• **What is needed**
Determine how many lines in the entries below include "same". The reply should be that number and nothing else.

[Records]
--- begin ---
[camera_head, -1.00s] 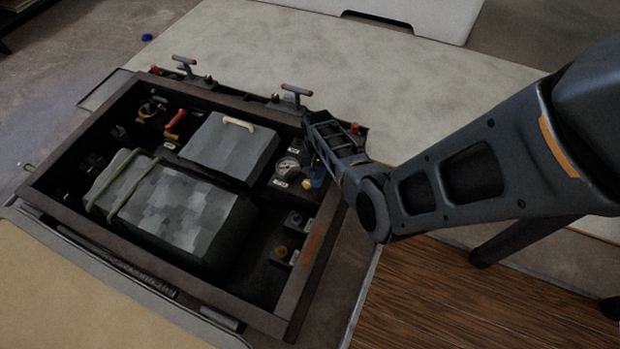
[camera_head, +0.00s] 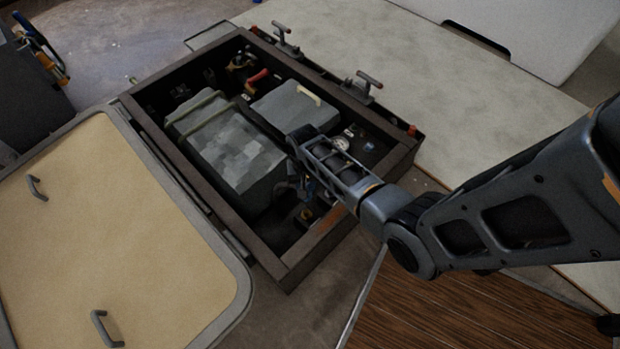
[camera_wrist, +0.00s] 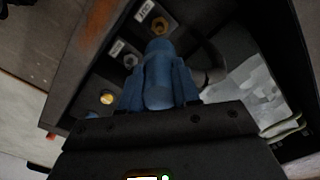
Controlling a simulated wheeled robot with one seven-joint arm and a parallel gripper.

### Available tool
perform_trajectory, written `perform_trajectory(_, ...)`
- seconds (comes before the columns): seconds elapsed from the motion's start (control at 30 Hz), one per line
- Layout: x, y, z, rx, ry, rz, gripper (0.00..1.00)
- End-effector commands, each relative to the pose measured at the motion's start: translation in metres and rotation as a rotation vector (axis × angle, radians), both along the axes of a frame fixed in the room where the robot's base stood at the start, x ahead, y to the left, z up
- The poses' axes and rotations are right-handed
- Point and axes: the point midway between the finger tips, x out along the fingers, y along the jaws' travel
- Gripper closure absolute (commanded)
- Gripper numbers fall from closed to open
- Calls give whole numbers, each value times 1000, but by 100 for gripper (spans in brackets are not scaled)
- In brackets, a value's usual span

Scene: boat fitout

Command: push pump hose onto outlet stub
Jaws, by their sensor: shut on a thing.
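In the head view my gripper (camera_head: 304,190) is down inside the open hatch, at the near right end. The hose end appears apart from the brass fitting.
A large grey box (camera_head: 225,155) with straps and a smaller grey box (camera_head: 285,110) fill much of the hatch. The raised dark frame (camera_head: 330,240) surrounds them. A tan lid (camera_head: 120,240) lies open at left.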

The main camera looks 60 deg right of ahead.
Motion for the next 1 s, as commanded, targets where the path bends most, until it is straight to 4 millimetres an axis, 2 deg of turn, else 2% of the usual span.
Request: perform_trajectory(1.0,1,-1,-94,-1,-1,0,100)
--- end ---
--- begin ---
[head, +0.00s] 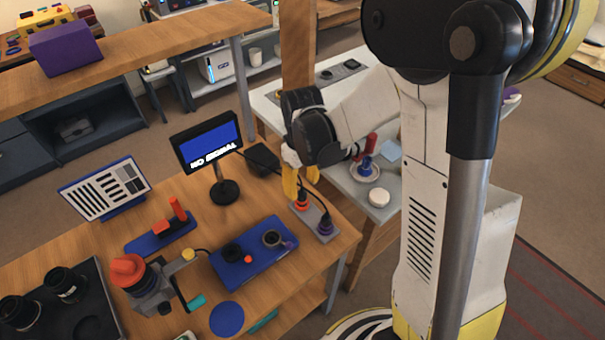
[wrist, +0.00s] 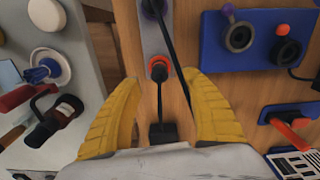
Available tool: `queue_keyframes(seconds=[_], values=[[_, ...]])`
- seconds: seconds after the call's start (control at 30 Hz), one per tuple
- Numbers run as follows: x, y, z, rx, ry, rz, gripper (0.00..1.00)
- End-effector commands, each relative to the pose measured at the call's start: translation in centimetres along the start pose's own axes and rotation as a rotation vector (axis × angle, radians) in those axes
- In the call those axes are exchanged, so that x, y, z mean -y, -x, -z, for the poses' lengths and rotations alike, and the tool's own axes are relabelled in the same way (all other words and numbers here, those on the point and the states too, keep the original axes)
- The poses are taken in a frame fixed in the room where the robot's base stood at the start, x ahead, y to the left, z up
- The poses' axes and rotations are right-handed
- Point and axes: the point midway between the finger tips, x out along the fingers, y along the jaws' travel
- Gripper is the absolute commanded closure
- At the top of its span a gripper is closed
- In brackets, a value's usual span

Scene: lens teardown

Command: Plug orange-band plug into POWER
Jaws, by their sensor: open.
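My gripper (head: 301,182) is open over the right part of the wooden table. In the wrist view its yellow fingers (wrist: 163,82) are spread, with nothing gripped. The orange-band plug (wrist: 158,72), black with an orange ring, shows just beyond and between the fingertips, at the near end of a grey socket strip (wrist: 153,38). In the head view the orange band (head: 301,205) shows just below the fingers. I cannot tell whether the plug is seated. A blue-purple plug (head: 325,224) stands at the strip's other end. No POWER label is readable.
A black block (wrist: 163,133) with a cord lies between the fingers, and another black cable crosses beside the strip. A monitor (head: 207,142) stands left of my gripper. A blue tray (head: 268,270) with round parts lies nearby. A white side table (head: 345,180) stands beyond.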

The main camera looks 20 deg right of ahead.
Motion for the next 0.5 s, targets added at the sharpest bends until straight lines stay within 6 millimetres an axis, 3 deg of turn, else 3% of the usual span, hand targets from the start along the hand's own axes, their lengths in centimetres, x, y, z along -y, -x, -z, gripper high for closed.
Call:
--- end ---
--- begin ---
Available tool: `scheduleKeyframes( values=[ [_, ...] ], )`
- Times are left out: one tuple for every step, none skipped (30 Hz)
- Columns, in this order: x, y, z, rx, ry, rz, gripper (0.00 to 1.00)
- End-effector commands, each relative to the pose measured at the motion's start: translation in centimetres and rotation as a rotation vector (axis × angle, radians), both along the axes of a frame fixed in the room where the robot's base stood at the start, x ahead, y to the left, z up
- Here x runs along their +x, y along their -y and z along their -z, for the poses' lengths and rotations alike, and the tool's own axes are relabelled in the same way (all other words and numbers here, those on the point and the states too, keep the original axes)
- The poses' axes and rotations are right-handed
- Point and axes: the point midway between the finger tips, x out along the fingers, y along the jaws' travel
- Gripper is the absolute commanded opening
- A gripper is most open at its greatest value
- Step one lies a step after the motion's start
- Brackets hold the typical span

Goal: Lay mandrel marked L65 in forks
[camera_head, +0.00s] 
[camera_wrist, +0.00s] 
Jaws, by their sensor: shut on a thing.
--- end ---
• **Solution for this task**
2